— start —

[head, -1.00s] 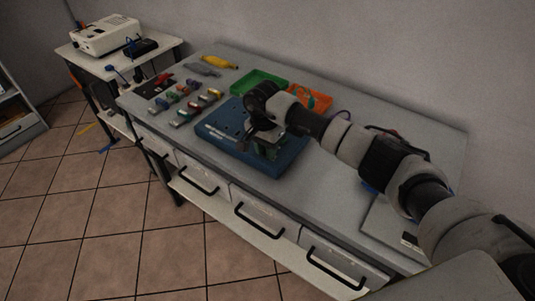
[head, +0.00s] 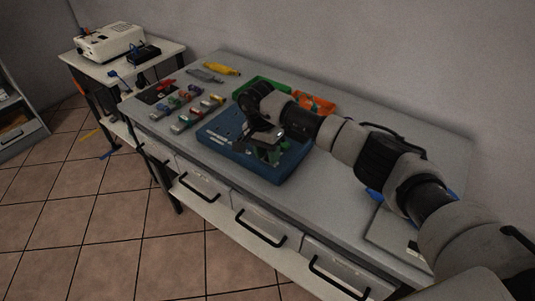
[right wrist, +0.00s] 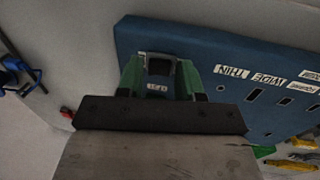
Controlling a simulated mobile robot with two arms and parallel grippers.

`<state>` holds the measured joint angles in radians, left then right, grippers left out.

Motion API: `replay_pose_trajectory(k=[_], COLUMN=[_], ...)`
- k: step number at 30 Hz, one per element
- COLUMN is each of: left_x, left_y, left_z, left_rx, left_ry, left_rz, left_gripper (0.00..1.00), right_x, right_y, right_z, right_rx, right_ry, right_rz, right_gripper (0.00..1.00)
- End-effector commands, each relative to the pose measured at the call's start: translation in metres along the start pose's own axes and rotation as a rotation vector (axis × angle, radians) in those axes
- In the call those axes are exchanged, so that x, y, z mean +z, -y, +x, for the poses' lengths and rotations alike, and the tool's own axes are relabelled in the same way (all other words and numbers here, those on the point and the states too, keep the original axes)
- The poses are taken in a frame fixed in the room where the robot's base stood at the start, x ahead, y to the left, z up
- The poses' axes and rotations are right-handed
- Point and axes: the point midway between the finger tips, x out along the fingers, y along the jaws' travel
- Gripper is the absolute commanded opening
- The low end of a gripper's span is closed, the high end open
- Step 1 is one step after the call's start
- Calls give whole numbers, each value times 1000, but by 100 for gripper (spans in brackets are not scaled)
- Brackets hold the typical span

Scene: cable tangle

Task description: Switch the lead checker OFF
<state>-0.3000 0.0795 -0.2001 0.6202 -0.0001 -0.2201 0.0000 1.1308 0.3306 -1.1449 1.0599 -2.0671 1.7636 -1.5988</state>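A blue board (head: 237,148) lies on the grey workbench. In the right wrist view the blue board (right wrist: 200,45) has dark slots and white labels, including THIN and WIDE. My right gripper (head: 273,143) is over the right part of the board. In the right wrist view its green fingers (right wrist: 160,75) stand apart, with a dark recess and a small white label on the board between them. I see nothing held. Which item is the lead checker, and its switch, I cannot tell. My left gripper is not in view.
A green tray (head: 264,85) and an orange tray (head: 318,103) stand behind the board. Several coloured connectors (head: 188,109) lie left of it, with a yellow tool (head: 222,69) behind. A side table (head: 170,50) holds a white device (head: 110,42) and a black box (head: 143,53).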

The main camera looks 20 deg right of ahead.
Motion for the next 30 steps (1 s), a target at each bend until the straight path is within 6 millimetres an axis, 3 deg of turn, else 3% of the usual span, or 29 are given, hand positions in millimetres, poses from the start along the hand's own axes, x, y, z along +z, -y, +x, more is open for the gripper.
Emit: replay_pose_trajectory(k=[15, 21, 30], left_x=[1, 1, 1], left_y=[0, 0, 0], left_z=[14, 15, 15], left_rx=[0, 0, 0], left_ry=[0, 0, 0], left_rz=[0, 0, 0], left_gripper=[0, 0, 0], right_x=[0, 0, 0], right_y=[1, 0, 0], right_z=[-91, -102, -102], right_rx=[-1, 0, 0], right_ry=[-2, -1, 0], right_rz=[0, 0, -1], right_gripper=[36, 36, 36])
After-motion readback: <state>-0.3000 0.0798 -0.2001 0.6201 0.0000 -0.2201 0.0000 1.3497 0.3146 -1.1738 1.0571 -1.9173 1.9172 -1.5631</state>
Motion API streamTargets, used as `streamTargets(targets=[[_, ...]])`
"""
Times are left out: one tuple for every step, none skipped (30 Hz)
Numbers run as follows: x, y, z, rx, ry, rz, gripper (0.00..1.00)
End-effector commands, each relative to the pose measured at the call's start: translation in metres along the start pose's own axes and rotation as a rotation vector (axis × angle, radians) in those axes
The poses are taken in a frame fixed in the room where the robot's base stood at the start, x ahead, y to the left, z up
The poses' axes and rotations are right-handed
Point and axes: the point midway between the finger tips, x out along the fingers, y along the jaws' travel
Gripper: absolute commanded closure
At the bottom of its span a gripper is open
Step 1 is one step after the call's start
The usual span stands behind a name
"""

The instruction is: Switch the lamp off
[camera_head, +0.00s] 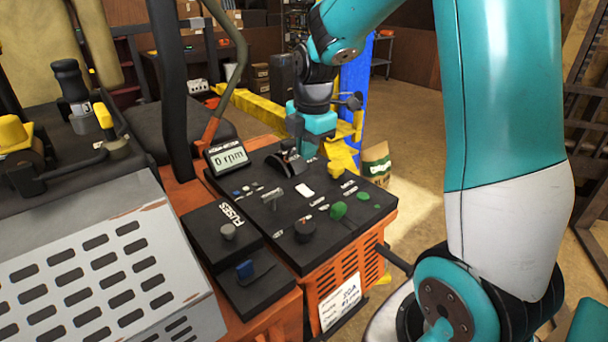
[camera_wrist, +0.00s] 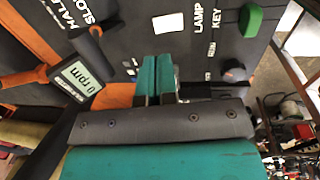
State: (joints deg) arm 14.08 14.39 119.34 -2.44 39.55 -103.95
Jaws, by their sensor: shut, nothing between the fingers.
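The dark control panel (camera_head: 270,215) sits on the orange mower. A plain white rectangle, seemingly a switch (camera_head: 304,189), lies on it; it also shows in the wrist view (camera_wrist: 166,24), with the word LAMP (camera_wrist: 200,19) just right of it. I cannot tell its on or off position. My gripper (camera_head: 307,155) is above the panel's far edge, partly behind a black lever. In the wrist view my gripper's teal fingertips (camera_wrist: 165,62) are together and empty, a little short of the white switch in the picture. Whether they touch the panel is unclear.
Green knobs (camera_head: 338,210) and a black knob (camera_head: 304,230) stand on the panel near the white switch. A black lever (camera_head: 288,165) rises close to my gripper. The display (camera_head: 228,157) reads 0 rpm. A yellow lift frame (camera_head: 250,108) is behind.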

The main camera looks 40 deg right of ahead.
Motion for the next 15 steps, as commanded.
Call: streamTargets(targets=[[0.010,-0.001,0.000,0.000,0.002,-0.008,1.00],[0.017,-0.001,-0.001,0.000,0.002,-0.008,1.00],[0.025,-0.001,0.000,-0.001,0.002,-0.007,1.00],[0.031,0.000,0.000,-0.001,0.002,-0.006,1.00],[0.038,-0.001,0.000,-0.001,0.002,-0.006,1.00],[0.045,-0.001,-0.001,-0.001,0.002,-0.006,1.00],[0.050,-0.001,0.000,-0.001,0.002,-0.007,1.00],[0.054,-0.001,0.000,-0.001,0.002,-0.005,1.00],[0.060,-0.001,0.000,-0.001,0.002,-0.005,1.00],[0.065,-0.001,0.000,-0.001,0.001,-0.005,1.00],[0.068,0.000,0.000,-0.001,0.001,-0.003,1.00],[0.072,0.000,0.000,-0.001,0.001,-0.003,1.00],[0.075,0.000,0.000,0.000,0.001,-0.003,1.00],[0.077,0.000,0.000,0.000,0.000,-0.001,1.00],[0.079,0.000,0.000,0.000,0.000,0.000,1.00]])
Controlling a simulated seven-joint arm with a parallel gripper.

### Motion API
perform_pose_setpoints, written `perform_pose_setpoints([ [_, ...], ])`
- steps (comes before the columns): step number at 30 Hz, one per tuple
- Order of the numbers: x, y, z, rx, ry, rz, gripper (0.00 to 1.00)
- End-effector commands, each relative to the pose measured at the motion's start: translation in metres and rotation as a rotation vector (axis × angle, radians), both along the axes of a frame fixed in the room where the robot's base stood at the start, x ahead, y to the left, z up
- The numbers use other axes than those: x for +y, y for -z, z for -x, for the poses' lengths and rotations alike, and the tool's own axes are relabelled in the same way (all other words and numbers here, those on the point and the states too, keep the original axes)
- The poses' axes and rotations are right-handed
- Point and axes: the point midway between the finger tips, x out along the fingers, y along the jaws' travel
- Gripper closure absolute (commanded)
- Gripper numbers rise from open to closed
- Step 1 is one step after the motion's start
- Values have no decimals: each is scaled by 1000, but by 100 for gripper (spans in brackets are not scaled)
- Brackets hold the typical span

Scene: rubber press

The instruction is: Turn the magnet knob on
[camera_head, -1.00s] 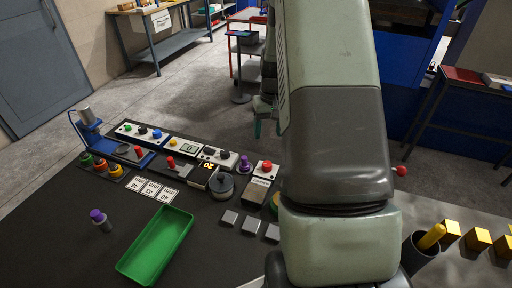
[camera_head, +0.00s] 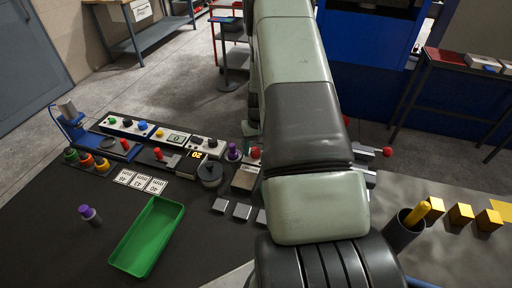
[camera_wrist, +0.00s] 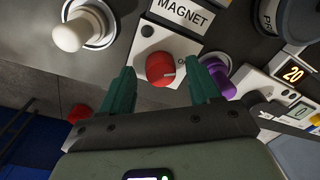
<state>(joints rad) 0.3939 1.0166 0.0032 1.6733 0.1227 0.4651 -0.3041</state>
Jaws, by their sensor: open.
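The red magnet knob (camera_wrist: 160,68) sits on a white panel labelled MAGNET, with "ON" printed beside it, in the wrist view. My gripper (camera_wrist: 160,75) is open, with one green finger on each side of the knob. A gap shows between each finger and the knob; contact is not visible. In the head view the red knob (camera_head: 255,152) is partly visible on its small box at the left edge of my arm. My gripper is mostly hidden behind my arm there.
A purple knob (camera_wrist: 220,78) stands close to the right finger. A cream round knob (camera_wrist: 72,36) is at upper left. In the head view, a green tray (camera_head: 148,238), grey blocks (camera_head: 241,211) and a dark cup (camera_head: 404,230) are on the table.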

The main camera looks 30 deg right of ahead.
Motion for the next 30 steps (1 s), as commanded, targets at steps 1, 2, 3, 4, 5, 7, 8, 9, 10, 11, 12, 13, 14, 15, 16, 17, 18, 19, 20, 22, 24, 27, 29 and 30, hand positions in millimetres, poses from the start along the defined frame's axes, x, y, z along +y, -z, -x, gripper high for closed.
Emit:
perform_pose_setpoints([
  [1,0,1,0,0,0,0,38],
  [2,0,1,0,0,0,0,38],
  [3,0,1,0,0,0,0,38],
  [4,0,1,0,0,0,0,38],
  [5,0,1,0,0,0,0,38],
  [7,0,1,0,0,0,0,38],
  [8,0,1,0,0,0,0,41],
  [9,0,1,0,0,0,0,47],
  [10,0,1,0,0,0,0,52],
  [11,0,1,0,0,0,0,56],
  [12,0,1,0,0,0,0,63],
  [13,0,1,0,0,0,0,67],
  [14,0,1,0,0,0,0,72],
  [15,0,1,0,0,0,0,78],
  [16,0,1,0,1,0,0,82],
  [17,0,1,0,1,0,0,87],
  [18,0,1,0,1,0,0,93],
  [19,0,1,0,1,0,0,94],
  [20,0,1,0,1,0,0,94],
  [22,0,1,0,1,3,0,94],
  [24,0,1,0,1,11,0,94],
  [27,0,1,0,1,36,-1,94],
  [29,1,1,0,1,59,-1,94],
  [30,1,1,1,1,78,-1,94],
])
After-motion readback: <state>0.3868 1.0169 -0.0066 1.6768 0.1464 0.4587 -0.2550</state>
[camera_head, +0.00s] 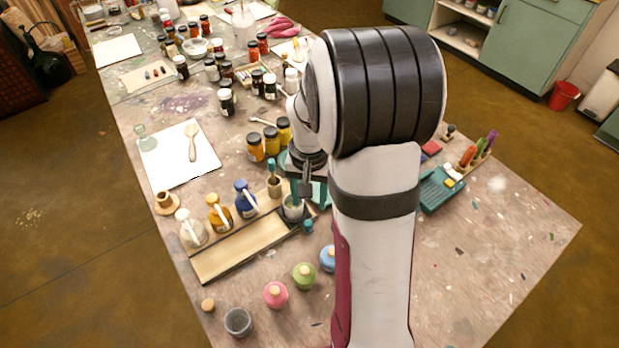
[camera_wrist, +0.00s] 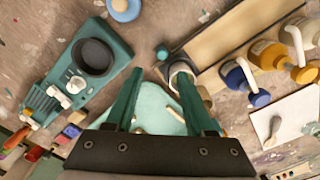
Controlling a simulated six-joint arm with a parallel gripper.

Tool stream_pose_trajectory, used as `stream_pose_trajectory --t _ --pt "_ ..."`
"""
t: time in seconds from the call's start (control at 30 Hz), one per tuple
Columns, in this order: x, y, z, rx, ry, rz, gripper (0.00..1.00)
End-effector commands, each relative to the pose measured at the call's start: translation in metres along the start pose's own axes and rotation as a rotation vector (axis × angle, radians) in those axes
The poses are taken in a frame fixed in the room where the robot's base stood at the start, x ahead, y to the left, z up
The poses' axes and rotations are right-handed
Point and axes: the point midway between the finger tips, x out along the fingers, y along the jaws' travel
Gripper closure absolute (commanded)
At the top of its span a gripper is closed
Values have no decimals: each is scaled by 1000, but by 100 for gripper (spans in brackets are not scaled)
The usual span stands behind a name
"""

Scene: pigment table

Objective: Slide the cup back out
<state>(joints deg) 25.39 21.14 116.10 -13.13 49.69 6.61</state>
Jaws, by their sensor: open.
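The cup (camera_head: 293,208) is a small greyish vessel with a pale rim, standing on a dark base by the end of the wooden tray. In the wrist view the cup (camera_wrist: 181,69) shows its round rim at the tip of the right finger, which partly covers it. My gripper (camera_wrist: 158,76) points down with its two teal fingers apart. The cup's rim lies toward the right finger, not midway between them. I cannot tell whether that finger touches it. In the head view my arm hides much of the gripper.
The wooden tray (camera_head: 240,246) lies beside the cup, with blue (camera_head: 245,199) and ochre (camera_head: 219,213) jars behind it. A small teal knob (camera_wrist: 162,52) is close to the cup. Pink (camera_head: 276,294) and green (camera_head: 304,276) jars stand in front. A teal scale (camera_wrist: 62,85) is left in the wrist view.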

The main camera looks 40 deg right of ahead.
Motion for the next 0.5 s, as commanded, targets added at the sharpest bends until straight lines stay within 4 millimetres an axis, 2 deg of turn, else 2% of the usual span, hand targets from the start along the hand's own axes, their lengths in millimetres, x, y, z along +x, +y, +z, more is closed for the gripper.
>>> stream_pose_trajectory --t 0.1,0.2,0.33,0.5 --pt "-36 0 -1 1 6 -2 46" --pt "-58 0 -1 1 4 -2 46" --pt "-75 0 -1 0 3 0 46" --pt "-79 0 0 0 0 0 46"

— end —

Above are the records. Print exactly, and only, the lines from the line with "- Gripper closure absolute (commanded)" to the line with "Scene: rubber press", both inclusive.

== Task result ==
- Gripper closure absolute (commanded)
- Gripper numbers rise from open to closed
- Step 1 is one step after the motion's start
- Values have no decimals: each is scaled by 1000, but by 100 for gripper (spans in brackets are not scaled)
- Brackets hold the typical span

Scene: rubber press

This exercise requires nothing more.